Wednesday, July 26, 2006

"Taxpayers cover Yanks’ execs, lobbyist costs" MetroNY 07/26/06

Taxpayers cover Yanks’ execs, lobbyist costs

by patrick arden / metro new york

JUL 26, 2006

MANHATTAN — A clause in the Yankees’ stadium lease allowed the team to deduct the cost of executive salaries and lobbyists pushing its new stadium plan from the rent it paid to the city over the last five years.

As detailed by journalist Neil deMause in today’s Village Voice, a deal struck with the Giuliani administration in late 2001 gave the Yankees and the Mets a right to write off a combined $36 million in “planning costs” for new ballparks from their rent. For the Yankees, that deduction even paid for lobbyists in discussions with city officials — and 30 percent of the 2004 salary of the team’s president, Randy Levine.
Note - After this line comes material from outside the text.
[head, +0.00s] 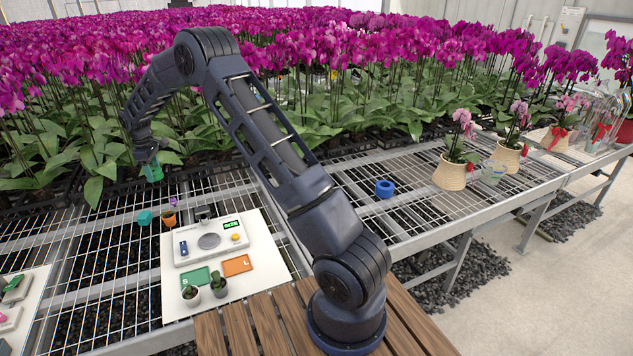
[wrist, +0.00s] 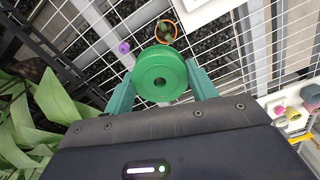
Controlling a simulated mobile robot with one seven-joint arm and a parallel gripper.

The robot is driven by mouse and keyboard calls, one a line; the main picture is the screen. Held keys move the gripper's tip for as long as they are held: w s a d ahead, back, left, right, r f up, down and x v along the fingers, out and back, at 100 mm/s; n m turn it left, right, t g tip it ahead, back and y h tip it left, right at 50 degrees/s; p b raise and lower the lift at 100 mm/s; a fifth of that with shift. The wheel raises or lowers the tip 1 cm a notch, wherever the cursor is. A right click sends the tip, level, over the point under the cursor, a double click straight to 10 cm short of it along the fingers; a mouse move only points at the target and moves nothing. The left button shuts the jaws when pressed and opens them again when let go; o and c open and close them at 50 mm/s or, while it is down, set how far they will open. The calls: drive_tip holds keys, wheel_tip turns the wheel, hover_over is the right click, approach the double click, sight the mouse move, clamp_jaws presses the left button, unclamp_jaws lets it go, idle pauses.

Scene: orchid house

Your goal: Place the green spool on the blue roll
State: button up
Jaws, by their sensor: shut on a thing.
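The green spool (wrist: 161,74) is a round green disc with a centre hole, held between the two fingers of my gripper (wrist: 161,88) in the wrist view. In the head view the green spool (head: 153,172) hangs below my gripper (head: 151,160), above the wire bench at the left, near the orchid leaves. The blue roll (head: 384,188) is a short ring lying on the wire bench right of my arm. It is well apart from the spool, and nothing is on top of it.
A white board (head: 263,264) with a scale and coloured cards lies in front. A teal block (head: 145,217), a small orange pot (head: 169,217) and a purple spool (head: 173,202) are near the held spool. Potted orchids (head: 450,172) stand right of the blue roll. Dense orchids line the back.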

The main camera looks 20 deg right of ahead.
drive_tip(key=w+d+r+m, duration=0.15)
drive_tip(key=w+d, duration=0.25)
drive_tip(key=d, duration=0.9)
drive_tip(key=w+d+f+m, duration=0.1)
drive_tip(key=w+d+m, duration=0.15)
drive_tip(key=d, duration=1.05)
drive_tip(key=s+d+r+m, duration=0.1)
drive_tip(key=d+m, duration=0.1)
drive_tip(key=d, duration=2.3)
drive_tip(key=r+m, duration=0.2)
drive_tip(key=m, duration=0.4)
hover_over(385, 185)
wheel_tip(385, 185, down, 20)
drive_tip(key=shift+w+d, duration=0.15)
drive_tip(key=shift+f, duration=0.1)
The role of lobbyists in winning approvals for the Yankees’ new stadium has been widely reported. Earlier this month, the team’s financing plan received an OK from the Internal Revenue Service, and its design on using Bronx parkland got the go-ahead from the National Park Service.

Metro’s calls to Levine were directed to spokesperson Alice McGillion, who had no comment on the rent deductions and remained uncertain about the team’s schedule for breaking ground.

Inside pitches

Levine has long played the game of insider baseball. While he was Rudolph Giuliani’s deputy mayor for economic development — collecting a city paycheck of $142,140 a year — he also earned $900,000 on the side as a consultant to Major League Baseball.

The city’s Conflicts of Interest Board had allowed Levine to moonlight, but it barred him from discussions with the Yankees or the Mets, who were both looking for hundreds of millions in subsidies to build new stadiums. After Levine left City Hall in 2000 for the Yankees’ job, observers wondered how he could possibly not recuse himself from stadium negotiations with the city.

Addition by subtraction

The Yankees have also long taken advantage of provisions in its lease agreement to deduct maintenance expenses, but audits by the city’s Comptroller have repeatedly found the team overstating its deductions.

For 2005, the Comptroller's Office disallowed $320,919 of the Yankees claimed rental credits for lack of documentation, taking ineligible expenses and errors in calculations. Between 1997 and 2002, the audit discovered, the Yankees underreported revenue by $9,070,960 and overstated deductions by $34,489,804. After disputing the conclusion that it still owed the city $3.6 million, the team cut a check for that amount last January. In three preceding audits, the Comptroller disallowed $2,399,051 in rental credits.

These audits did not track deductions for new stadium “planning costs,” said spokesperson Laura Rivera.

“Even though the Yankees often end up paying what they owe the city, this annual dance is just another way of taking taxpayers for a ride,” said Dan Steinberg, a research analyst with the government watchdog group Good Jobs New York. Earlier this year Steinberg authored a study that found government subsidies for the Yankees’ new stadium could top $400 million.